Material supplied ::
● ● ● ● ● ● ●

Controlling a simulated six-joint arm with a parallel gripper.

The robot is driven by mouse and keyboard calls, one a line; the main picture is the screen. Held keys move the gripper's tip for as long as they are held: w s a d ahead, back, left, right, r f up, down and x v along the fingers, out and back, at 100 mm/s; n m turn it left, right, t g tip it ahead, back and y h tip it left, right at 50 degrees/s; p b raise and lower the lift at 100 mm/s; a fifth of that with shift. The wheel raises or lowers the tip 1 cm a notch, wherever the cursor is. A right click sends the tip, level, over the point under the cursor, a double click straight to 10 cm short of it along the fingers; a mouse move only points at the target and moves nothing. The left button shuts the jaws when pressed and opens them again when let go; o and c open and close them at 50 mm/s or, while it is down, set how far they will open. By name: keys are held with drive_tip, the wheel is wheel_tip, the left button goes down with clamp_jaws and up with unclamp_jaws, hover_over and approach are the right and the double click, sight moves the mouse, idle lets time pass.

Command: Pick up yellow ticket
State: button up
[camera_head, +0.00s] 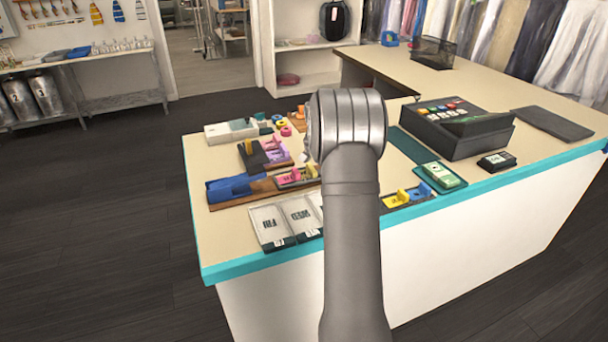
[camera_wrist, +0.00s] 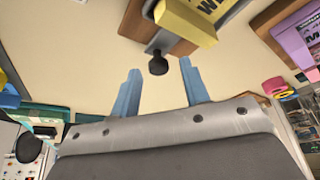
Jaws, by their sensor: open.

● ● ● ● ● ● ●

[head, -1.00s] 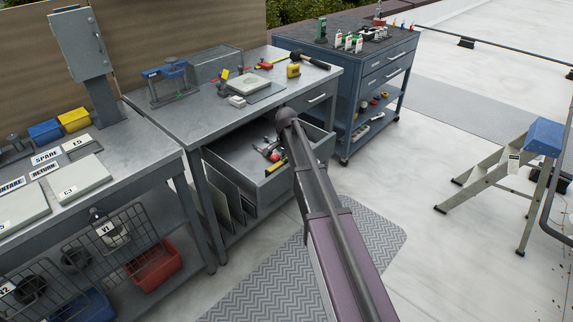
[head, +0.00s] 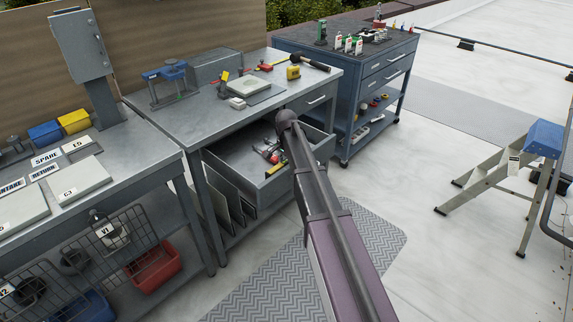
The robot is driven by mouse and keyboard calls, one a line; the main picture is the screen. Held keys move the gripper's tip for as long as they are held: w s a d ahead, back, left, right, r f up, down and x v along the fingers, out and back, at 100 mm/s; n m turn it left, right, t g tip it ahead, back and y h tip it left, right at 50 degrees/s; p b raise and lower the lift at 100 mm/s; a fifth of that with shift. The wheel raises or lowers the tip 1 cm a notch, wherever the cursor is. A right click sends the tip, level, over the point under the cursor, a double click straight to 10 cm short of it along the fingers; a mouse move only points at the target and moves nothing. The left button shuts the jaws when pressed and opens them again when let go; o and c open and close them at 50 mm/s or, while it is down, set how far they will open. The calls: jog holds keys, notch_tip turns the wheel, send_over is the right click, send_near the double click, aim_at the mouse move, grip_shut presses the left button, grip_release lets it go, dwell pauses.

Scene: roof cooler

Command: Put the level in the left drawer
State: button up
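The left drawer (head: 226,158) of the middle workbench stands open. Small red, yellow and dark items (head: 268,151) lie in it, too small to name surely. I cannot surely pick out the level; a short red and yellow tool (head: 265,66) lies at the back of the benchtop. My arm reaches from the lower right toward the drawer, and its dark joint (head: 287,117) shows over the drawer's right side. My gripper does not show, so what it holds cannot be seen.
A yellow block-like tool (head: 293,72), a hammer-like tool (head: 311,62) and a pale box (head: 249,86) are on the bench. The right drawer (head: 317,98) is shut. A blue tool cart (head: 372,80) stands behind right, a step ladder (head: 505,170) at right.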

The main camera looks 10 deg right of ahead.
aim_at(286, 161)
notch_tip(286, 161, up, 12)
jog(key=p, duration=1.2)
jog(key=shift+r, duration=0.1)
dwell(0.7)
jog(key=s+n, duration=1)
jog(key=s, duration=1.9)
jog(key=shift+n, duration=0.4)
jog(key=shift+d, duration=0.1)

● ● ● ● ● ● ●

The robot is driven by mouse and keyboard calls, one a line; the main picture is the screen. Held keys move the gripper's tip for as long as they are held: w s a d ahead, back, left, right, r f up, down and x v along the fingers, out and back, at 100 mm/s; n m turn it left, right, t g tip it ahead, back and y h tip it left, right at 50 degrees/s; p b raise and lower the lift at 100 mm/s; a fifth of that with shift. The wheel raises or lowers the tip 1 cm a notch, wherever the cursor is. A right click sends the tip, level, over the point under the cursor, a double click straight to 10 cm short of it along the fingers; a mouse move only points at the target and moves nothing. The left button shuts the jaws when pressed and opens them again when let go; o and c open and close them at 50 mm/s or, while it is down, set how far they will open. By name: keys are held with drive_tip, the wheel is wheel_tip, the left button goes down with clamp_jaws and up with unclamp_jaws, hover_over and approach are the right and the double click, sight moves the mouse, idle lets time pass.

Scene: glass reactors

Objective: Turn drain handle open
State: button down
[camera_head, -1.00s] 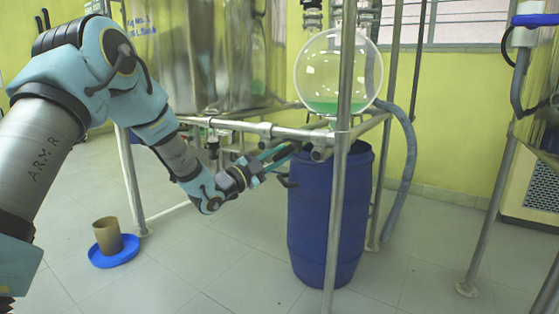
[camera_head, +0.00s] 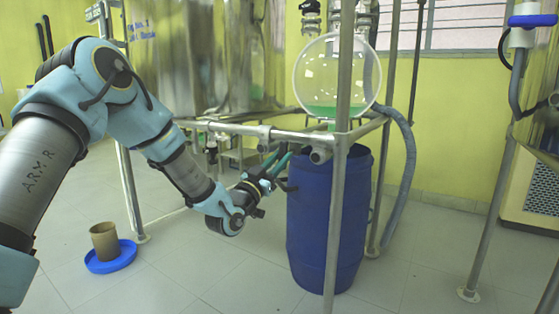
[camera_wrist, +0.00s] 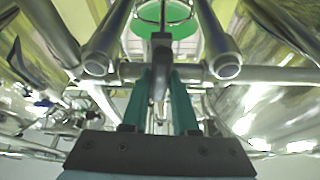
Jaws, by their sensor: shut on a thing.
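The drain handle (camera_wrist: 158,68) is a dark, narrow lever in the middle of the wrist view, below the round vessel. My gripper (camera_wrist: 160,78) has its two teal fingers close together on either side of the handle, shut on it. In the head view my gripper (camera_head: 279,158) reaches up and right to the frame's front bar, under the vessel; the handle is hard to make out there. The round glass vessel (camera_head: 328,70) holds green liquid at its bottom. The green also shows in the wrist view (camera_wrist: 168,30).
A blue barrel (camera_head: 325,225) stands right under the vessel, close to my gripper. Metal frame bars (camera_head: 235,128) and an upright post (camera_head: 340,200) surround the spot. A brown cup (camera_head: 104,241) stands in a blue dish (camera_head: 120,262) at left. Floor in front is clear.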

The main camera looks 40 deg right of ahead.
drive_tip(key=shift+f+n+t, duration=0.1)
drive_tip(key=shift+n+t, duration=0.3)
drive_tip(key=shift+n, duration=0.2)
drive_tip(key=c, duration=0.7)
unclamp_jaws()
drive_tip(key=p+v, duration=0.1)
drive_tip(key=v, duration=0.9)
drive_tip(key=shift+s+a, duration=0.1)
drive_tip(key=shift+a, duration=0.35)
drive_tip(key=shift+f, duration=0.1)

● ● ● ● ● ● ●

Problem to solve :: Scan the listing above. Collect all lines with the word "Scene".

Reply ::
Scene: roof cooler
Scene: glass reactors

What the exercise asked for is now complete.